STATED EXERCISE
Look through the data below. Show each line where the string "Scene" occurs.

Rows from a robot dataset:
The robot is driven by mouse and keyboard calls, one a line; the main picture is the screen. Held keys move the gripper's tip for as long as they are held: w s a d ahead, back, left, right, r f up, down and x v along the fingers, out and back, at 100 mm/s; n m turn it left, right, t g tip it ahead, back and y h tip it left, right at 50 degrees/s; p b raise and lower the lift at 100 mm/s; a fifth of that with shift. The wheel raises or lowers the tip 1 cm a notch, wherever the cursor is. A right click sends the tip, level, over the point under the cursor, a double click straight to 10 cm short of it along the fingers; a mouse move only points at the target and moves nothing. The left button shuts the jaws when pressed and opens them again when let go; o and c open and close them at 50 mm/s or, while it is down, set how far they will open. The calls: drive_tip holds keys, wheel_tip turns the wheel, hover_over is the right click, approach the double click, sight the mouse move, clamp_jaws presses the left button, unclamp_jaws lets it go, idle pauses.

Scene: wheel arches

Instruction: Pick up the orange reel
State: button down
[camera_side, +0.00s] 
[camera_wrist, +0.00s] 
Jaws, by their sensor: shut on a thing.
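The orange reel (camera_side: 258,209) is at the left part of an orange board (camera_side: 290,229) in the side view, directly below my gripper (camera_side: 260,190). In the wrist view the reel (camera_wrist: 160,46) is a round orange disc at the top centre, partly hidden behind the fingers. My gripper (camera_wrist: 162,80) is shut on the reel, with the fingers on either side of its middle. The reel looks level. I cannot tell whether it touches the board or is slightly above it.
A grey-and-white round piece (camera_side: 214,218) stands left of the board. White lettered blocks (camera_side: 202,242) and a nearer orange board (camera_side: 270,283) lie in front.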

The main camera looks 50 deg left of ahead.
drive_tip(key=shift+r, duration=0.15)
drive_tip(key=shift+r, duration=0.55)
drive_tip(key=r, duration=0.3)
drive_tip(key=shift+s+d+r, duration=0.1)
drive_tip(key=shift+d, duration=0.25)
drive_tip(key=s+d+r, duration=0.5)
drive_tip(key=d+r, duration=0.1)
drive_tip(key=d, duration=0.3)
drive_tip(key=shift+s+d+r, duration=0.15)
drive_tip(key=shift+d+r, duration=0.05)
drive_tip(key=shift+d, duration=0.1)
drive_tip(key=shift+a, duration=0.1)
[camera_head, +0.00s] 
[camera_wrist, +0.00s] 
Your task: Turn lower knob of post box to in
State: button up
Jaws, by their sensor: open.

==

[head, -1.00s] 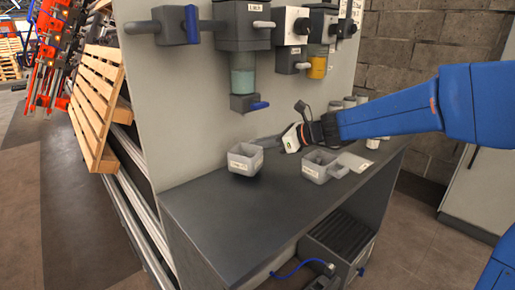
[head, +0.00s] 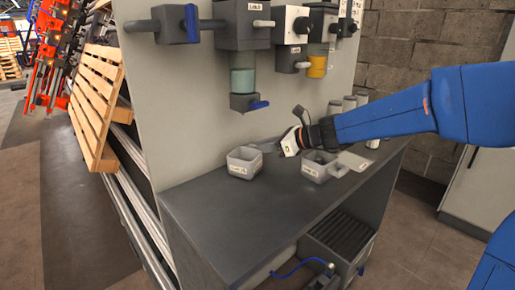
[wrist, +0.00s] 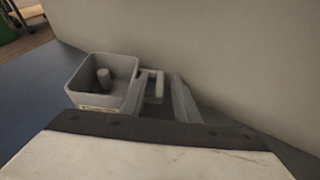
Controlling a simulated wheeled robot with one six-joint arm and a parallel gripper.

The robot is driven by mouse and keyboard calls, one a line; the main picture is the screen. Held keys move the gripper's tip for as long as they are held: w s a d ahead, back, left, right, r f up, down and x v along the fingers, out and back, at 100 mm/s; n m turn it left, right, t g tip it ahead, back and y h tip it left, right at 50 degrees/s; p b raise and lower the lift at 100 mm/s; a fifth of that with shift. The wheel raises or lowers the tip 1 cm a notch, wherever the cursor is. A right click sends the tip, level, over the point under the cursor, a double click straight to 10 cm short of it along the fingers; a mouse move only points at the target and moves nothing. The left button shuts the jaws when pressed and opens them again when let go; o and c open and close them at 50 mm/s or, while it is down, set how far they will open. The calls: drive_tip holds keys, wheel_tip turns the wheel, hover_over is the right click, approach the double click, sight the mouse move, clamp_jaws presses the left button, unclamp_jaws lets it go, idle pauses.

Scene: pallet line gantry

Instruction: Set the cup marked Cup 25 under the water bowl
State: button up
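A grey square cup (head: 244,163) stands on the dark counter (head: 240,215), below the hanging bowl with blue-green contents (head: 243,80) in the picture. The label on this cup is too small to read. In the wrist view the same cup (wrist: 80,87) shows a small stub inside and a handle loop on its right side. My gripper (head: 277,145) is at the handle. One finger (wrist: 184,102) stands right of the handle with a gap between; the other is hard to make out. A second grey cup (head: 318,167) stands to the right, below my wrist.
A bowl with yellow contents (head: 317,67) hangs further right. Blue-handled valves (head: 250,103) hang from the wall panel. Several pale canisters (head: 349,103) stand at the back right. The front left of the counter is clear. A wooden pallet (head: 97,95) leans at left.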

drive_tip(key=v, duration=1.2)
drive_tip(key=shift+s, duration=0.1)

TASK RESPONSE
Scene: wheel arches
Scene: pallet line gantry

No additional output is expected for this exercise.